- [Work required]
The data below holds the lines to copy: everything from the line containing "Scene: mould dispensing" to the line containing "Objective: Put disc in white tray", both ends included, set down exactly.

Data from robot episodes:
--- begin ---
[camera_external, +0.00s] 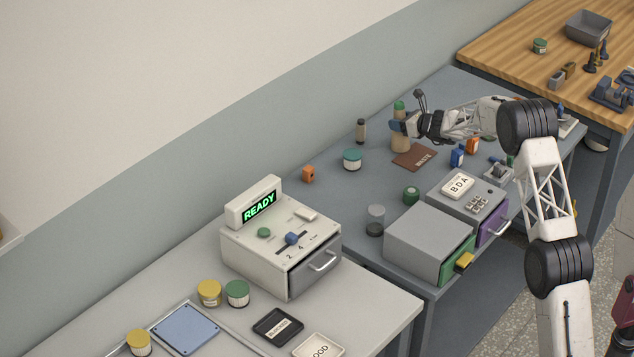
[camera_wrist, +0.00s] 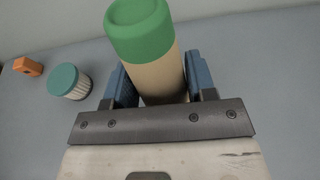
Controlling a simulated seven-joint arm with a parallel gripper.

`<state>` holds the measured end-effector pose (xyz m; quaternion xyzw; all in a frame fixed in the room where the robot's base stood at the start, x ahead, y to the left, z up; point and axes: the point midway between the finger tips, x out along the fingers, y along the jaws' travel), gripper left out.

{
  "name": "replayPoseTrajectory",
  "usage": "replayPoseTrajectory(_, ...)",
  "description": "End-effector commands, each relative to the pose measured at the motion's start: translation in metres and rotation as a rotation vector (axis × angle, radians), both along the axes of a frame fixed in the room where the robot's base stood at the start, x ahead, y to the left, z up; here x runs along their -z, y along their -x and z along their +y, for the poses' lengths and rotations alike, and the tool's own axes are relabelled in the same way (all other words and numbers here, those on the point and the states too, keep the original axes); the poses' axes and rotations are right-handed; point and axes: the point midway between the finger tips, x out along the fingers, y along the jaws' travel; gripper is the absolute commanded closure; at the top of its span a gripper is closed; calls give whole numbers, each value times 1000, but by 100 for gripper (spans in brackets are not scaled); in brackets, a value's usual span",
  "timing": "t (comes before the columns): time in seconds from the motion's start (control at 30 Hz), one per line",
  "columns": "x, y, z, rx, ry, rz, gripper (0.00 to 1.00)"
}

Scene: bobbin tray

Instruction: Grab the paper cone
--- end ---
--- begin ---
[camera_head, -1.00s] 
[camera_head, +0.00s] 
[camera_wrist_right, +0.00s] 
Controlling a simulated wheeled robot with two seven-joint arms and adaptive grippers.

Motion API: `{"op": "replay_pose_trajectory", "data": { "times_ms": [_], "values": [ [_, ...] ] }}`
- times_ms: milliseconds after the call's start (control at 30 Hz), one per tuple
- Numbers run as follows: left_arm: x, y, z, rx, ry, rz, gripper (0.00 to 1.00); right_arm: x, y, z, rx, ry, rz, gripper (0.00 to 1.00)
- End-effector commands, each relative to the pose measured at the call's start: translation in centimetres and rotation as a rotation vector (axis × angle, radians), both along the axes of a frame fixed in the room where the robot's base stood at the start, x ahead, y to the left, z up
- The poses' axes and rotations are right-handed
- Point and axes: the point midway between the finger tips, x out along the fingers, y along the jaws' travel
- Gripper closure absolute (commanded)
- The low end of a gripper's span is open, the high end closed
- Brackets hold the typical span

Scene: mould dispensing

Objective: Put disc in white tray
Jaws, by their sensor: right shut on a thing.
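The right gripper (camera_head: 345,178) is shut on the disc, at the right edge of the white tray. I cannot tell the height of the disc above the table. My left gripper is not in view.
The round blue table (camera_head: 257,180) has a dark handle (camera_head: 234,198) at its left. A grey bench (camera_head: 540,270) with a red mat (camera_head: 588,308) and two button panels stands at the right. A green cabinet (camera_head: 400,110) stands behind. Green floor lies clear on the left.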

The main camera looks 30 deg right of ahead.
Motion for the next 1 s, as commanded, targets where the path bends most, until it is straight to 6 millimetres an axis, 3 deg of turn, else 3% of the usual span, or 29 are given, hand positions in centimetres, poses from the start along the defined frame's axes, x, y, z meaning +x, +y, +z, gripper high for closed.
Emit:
--- end ---
- [Exercise answer]
Scene: mould dispensing

Objective: Put disc in white tray

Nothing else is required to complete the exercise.